En fin de semaine on devait prendre un taxi, et moi je veux qu’on s’attache… Mais ouuuui, je sais, ce n’est pas obligatoire la ceinture de sécurité dans un taxi, mais je pense que c’est parce que ce serait inapplicable. Imaginez le chauffeur tentant de convaincre une personne en boisson de s’attacher, bonne chance. Je crois donc qu’il y a une sorte d’entorse à la loi pour choisir un moindre mal. Ma devise, ma grande devise dans ma vie, c’est que je ne veux pas avoir à dire : « J’aurais dû ». Ou en québécois « J’aurais dont dû ». Bref, il n’est pas question que je vive avec des regrets et j’ai un outil à ma portée, la ceinture (410 fils de polyester tissés formant une sangle de 50 millimètres de largeur***). Alors au moment de partir, deux passagers n’étant pas encore attachés je maintiens ma porte ouverte.
La chauffeuse commence à fulminer et moi je refuse de fermer ma porte, car les personnes n’arrivent pas à trouver leurs ceintures respectives. Et elle me lance un de ses sales regards d’impatience exaspérée et là je ne suis pas, mais vraiment pas contente. Je lui dis que ce n’est probablement même pas légal que ce soit si difficile, je commence à être très rigide et j’insiste beaucoup, ma voix devient plus aiguë et grinçante.

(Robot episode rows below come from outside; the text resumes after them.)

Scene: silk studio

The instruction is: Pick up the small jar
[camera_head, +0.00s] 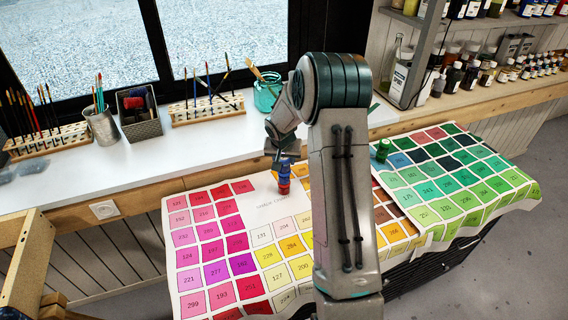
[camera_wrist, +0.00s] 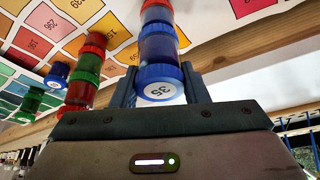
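A small jar with a blue lid marked 35 (camera_wrist: 160,82) stands between the fingers of my gripper (camera_wrist: 160,94) in the wrist view. One finger is on each side of it, close to the lid; I cannot tell whether they press on it. In the head view this blue jar (camera_head: 285,168) is below my gripper (camera_head: 284,156). A red jar (camera_head: 284,186) is directly under it, on the colour chart; it also shows beyond the blue jar in the wrist view (camera_wrist: 157,5).
The wrist view shows red and green jars (camera_wrist: 85,67), a blue jar (camera_wrist: 57,74) and a green jar (camera_wrist: 31,101) nearby. A green jar (camera_head: 383,150) stands on the chart (camera_head: 268,207). The white sill (camera_head: 185,150) behind holds brush racks and cups.

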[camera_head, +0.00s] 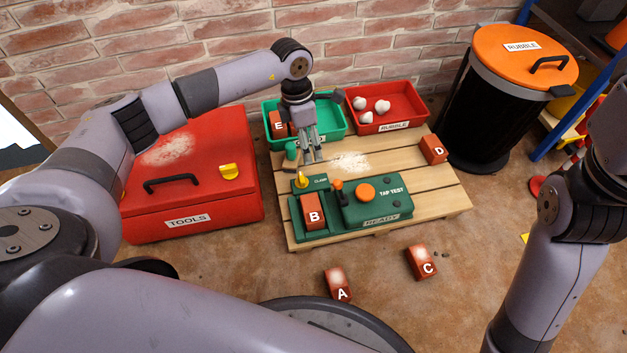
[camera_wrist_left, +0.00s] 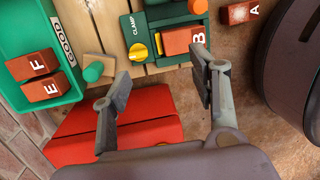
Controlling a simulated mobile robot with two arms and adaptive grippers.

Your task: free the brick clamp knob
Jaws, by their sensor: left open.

Mon conjoint me fait un signe, parle sans le son (mais je lis un peu sur les lèvres), alors il sait que je vais comprendre, il dit donc en silence : « Arrête, t’es rushante**! « . Je sais qu’il tente de me prévenir en me chuchotant ces mots, pour que je cesse…, mais ça me va droit au cœur et me blesse.
Je trouve la situation tellement stupide. On a une chose pour nous protéger, pour éviter le pire et on ne s’en sert même pas, c’est tellement un futur schéma de regrets !!! Comment je pourrais vivre moi avec cette idée, de savoir que j’aurais pu faire une différence, mais que je ne l’ai pas fait… Impossible. Je me suis disputée plusieurs fois avec des gens à ce sujet, cette sécurité. Mon amoureux me mentionnera plus tard que je coupe parfois des liens par cette attitude de fermeture lorsque j’ai peur. Il dit que je dois apprendre à lâcher prise. J’aimerais sincèrement suivre son conseil, mais c’est tellement intense, ça devient la seule priorité, la seule possibilité, la seule option, tout le reste prend le bord et je suis aveugle quant aux autres conséquences (mésententes avec les gens). J’ai cette rigidité comportementale typique au syndrome d’Asperger et ajoutée à la peur, elle devient exponentielle. Je peux tout mettre en péril pour le respect d’un ensemble de règles que je juge adéquates.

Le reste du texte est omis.